• WORK REQUIRED: Print the listing from its top line through the line containing "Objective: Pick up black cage", nothing more, and leave out the pictures.

++++++++++

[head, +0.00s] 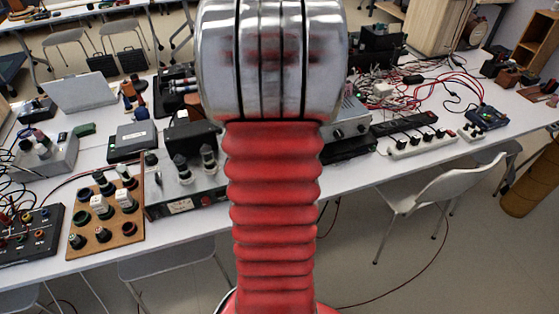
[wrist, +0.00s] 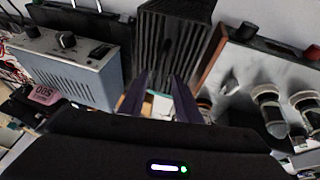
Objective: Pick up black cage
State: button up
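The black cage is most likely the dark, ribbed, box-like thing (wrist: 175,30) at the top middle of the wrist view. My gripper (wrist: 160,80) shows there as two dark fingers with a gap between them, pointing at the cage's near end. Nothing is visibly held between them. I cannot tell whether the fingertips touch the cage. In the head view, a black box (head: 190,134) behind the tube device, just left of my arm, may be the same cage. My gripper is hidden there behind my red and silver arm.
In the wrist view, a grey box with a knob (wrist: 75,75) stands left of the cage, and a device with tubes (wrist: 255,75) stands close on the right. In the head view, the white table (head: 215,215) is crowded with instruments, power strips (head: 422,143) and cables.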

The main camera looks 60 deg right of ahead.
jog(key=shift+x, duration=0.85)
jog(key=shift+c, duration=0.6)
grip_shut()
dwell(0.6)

++++++++++

• EXERCISE SOLUTION:
[head, +0.00s] 
[wrist, +0.00s] 
Objective: Pick up black cage

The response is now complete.